José Vidal Bolaños – La Sal y el Gofio: El Relato de Don Jerónimo

La Sal y el Gofio: El Relato de Don Jerónimo



El sol de la mañana en Gáldar se cuela por la ventana y dibuja un rompecabezas de luz sobre el suelo de terracota. Don Jerónimo, noventa años y un archivo vivo de la historia de Gran Canaria, se sienta en su sillón de mimbre, envuelto en el aroma de un café de puchero recién hecho. Sus manos, antes fuertes para el surco y la caña de azúcar, ahora reposan sobre la tela de su camisa de lino. La piel, curtida por el eterno verano canario, es un mapa detallado de una vida larga.

La realidad de Jerónimo, como la de muchos en el Archipiélago, es una de contraste y de profundo cambio. Sus nietos, la mayoría, viven en la capital o, peor aún, cruzaron el charco buscando una vida que el pueblo natal ya no podía darles. Él es ahora parte de la estadística que ve cómo el índice de envejecimiento se dispara y cómo uno de cada cuatro hogares canarios es de una persona que vive sola.

En la mesa del salón, junto al teléfono de botones grandes, tiene la lista de números. Llama al centro de día dos veces por semana, no por necesidad, sino por combate a la soledad. Sabe que el Gobierno de Canarias impulsa planes de envejecimiento activo—gimnasia adaptada, talleres de memoria, clases de informática—, y él participa en la de competencias digitales, no porque le interese el internec, como él dice, sino porque es la única forma de ver la cara de su bisnieta en Alemania. La tecnología es el hilo, a veces frágil, que lo une a su ‘familia en diáspora’.

Reflexiona que la vida ahora es más cómoda, sí. Tiene la teleasistencia, que él llama el botoncito, y ya no tiene que cargar el agua del pozo. Pero a veces, mientras mira el Teide a lo lejos (un gigante que se asoma entre las nubes), siente que ha quedado anclado en un muelle mientras el resto del mundo navega a toda vela.
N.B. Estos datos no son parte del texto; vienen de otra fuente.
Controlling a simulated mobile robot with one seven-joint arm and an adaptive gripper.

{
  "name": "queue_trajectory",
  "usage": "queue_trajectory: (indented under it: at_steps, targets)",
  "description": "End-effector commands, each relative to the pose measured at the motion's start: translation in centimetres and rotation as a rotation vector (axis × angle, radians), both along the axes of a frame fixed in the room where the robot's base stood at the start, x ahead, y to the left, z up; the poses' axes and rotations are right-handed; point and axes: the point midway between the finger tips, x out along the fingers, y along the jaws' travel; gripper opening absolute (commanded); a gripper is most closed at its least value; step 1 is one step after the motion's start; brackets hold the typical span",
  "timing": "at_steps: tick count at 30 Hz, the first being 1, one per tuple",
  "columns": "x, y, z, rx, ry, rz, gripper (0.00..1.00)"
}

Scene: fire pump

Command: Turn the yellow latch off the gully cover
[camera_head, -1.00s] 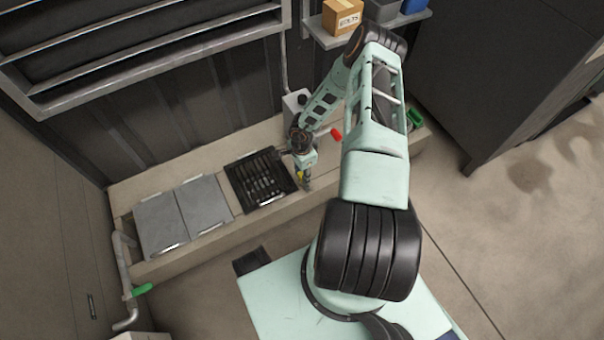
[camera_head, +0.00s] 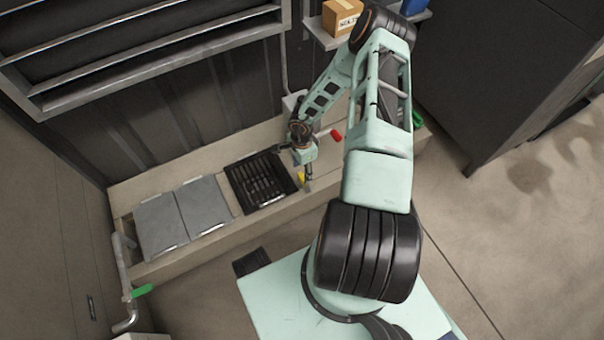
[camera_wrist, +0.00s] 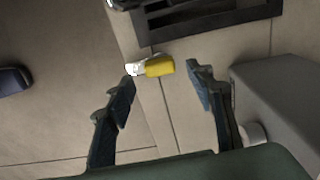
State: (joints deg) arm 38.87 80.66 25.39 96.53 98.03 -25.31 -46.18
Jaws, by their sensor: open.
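The yellow latch (camera_wrist: 160,66) lies just ahead of my gripper (camera_wrist: 160,84) in the wrist view, between the lines of its two open fingers, with a pale metal end on its left. My gripper is empty, and neither finger visibly touches the latch. In the head view the latch (camera_head: 301,178) is a small yellow spot at the right edge of the dark gully cover (camera_head: 258,183), close to my gripper (camera_head: 308,182). The slotted cover sits in the ledge; in the wrist view only its dark edge (camera_wrist: 205,28) shows at the top.
Two grey plates (camera_head: 182,217) lie on the ledge left of the cover. A red handle (camera_head: 336,134) is behind my gripper. A pipe with a green handle (camera_head: 142,290) stands at lower left. A grey block (camera_wrist: 285,105) is beside the right finger in the wrist view.

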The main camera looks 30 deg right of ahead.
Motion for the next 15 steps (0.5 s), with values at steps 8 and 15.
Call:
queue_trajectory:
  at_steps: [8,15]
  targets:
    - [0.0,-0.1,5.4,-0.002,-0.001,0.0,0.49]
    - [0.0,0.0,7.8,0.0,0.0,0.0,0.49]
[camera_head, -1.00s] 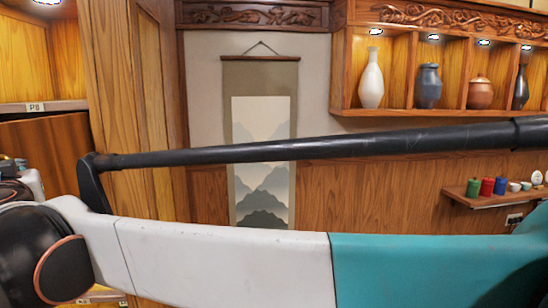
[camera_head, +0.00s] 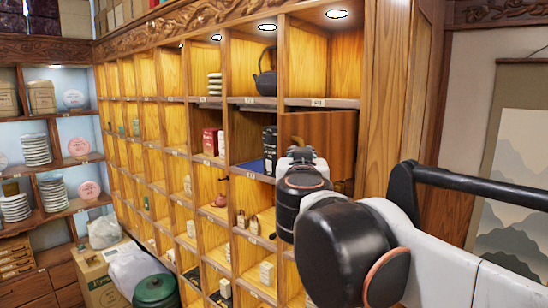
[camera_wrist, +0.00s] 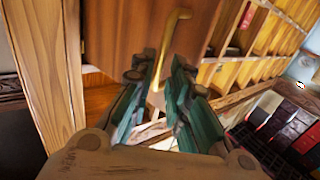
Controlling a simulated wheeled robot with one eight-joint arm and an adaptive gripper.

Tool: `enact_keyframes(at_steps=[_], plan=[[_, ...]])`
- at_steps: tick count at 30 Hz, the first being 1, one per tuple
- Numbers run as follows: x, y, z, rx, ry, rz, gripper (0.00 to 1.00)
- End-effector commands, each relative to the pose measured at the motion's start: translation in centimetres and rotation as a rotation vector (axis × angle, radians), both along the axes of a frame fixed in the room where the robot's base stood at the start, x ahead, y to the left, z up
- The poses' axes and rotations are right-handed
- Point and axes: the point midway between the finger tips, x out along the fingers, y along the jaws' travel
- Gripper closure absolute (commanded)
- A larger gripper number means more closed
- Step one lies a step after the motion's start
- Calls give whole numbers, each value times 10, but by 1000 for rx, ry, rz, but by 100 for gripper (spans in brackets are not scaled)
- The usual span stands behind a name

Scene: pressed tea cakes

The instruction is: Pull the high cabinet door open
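The high cabinet door (camera_head: 330,135) is a plain dark-brown panel in the right-end column of the shelf wall, one row below the top. In the wrist view the door (camera_wrist: 120,30) fills the upper middle, and its slim brass handle (camera_wrist: 181,20) runs down between my fingertips. My gripper (camera_wrist: 163,68) has two teal fingers, one on each side of the handle's lower part. They look apart, with narrow gaps beside the handle; contact is not clear. In the head view my gripper (camera_head: 299,150) is at the door's front, and my wrist hides the door's lower part.
Open cubbies (camera_head: 240,130) holding tins, cups and a black teapot (camera_head: 265,75) spread to the left. A wooden side post (camera_head: 388,95) stands right of the door. A carton (camera_head: 100,275) and a green pot (camera_head: 155,290) are low at the left.

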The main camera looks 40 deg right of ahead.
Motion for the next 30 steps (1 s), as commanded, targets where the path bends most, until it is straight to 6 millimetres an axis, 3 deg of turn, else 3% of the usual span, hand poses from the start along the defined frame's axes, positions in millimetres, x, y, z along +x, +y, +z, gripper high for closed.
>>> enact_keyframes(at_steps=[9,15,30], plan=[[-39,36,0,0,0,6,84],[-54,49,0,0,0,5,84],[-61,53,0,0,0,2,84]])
Pero la vejez en Canarias no es solo estadística ni soledad; es, sobre todo, memoria viva. Jerónimo cierra los ojos y escucha el timple, ese pequeño corazón de madera que palpita en su pecho. Recuerda las Romerías de su juventud, donde el Gofio Escaldado se compartía directamente de la paila y el vino de monte curaba las penas. Siente la emoción del Día de los Finaos, cuando se reunía toda la familia para recordar a los muertos con castañas y anís, celebrando la vida con la misma intensidad que la muerte.

Un día, en el centro de mayores, una muchacha le pide que cante una Isa antigua. Al principio duda, su voz ya no es la de antes, es ronca como la piedra volcánica. Pero al entonar los primeros versos, el salón se llena de una luz diferente. Su voz se convierte en el vehículo de la tradición, en el cordón umbilical que conecta a los jóvenes con la tierra que pisaron sus abuelos.

Sus lágrimas no son de tristeza, sino de la emoción profunda de sentirse útil, de ser el guardián de la cultura. En ese momento, no es un anciano dependiente; es el Maestro, el Transmisor, el corazón latente de su pueblo. Es el gerocultor en mí quien sonríe, pues sé que dar un propósito es el mejor cuidado que podemos ofrecer.

Jerónimo se levanta con ayuda de su bastón, tallado por su padre. Se dirige al pequeño patio, donde sus geranios lucen un rojo intenso contra el blanco de la pared encalada.

«La vejez», medita en voz baja, con ese acento canario que le come las eses, «es como la marea en El Confital. A veces está alta, te arrastra y te da vida. Otras veces, se retira y deja al descubierto todas las piedras, todos los tropiezos.»

La reflexión final es una súplica silenciosa por la dignidad. No quiere caridad, sino respeto por su historia. Las iniciativas de voluntariado sénior le parecen un gran avance, porque le permiten dar, no solo recibir. Sabe que el desafío de Canarias es asegurar que el aumento en la esperanza de vida se traduzca en calidad de vida, que los cuidados no sean solo asistenciales, sino que fomenten el ser y la participación.

Su vejez no es el final de un libro, sino un nuevo capítulo escrito con la tinta del recuerdo y la esperanza. Un capítulo donde el sol de la mañana, ese sol que lo ha visto nacer y envejecer, no ilumine solo sus arrugas, sino la sabiduría que late bajo ellas. Se sienta un rato más, con el calor del café en las manos, sabiendo que en cada canario mayor, el Archipiélago tiene su más valioso tesoro: la memoria y el cimiento.